(Manipulation episode records)
======

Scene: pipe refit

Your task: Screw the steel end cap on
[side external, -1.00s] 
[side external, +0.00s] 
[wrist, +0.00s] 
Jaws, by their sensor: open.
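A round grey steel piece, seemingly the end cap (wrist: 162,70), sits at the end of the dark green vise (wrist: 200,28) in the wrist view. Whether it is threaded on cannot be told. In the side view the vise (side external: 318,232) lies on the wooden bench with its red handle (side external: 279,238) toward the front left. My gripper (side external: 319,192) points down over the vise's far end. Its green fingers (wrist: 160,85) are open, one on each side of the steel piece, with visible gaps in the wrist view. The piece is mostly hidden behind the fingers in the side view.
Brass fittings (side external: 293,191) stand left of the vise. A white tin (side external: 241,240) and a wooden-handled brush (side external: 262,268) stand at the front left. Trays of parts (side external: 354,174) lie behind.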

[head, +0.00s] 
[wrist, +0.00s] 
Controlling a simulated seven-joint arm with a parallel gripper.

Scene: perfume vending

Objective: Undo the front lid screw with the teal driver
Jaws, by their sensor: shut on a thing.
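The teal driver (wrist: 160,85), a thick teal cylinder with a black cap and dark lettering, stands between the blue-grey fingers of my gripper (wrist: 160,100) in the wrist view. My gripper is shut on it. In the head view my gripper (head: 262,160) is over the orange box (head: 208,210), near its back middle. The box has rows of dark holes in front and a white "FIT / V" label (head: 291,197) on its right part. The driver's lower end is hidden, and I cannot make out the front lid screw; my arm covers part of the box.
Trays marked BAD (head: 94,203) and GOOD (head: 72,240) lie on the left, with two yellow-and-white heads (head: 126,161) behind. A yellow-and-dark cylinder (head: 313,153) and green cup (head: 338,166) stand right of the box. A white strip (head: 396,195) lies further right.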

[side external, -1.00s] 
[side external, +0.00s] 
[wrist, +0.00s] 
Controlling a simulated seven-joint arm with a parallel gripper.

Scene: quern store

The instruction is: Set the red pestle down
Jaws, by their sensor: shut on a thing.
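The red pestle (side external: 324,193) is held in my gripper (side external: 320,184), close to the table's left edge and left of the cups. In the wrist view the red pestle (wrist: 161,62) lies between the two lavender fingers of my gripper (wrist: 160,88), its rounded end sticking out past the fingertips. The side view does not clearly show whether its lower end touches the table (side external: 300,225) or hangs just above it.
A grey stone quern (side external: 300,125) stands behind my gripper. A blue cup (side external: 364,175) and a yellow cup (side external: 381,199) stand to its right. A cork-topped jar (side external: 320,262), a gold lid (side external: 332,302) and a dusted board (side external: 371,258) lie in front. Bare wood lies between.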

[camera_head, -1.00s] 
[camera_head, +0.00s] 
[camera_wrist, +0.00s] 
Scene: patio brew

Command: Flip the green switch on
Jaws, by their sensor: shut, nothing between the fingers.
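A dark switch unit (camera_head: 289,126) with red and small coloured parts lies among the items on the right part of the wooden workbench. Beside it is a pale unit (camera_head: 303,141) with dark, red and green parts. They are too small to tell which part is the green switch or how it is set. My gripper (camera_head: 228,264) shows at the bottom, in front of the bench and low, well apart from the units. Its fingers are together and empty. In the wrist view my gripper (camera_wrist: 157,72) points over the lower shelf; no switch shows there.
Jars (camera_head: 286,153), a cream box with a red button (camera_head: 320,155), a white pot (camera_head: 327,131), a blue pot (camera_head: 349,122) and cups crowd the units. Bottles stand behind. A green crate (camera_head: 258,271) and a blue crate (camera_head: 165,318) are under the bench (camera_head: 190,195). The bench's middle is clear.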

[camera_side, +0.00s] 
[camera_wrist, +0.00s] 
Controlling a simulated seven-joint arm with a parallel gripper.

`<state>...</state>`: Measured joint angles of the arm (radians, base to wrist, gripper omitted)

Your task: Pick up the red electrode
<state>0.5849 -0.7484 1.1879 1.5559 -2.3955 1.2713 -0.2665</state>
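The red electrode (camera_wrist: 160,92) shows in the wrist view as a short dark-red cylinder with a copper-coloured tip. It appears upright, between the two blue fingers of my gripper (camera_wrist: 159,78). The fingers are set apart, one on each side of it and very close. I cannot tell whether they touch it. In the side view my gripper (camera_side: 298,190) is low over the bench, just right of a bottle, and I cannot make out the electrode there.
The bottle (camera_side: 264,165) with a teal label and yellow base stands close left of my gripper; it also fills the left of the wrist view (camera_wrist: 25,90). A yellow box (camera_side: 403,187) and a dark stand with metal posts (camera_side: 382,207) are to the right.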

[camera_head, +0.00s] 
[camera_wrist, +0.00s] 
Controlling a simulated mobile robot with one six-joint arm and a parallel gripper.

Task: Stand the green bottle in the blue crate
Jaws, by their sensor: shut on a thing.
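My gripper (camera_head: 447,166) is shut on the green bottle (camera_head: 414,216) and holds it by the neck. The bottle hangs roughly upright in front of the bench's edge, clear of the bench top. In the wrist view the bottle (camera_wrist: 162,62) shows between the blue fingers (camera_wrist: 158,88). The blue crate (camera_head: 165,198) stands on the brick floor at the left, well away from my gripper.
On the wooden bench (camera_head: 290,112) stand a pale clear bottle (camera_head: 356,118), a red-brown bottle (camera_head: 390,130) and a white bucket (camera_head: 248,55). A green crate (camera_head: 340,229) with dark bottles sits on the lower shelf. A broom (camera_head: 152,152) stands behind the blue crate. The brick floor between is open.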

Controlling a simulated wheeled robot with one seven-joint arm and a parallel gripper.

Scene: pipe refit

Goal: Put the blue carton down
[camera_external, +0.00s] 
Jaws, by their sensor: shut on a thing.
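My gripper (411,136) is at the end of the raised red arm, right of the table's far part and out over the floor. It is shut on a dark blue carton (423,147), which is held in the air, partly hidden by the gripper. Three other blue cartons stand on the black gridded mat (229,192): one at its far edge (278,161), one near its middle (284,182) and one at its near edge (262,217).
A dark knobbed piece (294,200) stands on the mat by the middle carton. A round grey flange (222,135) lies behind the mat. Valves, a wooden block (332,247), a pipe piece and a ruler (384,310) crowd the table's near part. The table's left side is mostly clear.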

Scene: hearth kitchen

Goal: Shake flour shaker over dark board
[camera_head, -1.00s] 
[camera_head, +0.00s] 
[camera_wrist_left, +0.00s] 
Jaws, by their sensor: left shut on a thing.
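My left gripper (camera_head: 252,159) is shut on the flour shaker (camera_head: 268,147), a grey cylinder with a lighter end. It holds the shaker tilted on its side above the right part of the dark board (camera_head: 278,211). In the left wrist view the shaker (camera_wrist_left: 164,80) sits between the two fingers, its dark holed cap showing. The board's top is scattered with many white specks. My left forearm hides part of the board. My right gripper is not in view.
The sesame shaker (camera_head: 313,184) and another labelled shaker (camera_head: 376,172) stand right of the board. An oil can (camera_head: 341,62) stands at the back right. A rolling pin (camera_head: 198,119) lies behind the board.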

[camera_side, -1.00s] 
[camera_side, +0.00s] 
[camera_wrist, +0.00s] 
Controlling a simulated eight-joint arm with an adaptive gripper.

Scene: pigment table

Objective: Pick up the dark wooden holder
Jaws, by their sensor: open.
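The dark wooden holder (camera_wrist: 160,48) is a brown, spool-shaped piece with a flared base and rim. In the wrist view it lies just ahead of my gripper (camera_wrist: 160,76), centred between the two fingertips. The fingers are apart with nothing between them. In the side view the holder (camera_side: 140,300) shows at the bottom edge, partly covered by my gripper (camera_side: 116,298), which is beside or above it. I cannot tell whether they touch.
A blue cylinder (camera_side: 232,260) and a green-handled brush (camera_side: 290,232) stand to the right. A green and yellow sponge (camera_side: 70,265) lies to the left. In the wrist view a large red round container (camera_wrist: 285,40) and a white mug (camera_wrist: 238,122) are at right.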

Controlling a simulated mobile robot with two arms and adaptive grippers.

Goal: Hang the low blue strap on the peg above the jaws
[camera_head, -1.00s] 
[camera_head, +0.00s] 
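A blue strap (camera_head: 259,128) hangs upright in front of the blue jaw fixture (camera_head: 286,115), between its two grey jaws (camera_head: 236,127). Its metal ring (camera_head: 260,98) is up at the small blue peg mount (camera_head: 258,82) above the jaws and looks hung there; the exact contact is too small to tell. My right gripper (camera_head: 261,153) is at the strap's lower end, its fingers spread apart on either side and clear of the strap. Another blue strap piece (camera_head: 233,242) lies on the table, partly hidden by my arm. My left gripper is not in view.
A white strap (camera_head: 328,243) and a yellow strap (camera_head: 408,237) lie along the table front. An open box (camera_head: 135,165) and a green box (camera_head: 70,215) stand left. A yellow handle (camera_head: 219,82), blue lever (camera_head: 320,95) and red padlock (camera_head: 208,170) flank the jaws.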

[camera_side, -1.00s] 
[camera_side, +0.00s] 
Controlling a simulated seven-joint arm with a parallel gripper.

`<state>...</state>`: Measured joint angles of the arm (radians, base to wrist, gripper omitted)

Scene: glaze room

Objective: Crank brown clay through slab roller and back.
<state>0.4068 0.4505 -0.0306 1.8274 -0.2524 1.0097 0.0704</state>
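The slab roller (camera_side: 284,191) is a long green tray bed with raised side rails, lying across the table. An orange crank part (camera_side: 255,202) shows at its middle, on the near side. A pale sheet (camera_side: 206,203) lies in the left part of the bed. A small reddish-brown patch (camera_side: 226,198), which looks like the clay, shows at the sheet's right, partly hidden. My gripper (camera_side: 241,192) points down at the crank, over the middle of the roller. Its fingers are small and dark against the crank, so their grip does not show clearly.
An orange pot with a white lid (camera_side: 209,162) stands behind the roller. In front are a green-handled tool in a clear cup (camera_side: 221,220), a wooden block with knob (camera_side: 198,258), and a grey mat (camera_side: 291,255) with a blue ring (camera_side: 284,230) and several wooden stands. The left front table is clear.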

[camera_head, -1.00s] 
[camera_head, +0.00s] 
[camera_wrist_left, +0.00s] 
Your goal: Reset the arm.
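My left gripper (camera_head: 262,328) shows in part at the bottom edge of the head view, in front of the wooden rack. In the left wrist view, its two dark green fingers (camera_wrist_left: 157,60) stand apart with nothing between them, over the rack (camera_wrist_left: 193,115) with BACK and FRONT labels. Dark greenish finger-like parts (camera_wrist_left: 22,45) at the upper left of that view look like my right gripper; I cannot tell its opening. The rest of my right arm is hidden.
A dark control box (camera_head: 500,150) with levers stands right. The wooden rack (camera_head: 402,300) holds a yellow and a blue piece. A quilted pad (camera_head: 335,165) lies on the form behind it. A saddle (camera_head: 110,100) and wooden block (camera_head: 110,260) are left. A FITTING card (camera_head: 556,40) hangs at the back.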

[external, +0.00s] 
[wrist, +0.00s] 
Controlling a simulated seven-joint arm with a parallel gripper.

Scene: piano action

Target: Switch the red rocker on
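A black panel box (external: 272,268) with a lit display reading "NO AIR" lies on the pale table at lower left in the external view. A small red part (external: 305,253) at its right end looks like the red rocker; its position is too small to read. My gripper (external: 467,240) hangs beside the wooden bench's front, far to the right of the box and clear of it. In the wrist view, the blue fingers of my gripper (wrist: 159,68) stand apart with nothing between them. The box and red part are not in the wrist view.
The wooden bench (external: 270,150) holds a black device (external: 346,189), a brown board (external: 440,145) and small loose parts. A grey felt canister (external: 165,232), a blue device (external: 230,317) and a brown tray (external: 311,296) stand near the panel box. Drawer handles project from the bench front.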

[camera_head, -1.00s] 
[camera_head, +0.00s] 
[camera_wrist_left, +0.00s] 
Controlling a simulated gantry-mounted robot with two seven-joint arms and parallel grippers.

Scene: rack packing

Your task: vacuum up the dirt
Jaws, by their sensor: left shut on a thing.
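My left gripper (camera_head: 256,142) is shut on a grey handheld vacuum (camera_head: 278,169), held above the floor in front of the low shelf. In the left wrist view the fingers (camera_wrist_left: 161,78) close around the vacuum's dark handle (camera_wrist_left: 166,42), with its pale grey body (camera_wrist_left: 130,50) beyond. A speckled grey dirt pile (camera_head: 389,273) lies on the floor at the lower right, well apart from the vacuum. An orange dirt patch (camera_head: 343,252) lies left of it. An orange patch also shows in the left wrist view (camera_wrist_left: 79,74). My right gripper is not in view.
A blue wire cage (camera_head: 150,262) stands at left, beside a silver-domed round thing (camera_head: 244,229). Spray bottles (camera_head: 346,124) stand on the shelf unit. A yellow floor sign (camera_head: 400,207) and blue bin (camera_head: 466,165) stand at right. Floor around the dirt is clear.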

======

Looking at the data above, return every line from the one with "Scene: perfume vending" down to the one with "Objective: Undo the", exactly and inclusively.

Scene: perfume vending

Objective: Undo the front lid screw with the teal driver

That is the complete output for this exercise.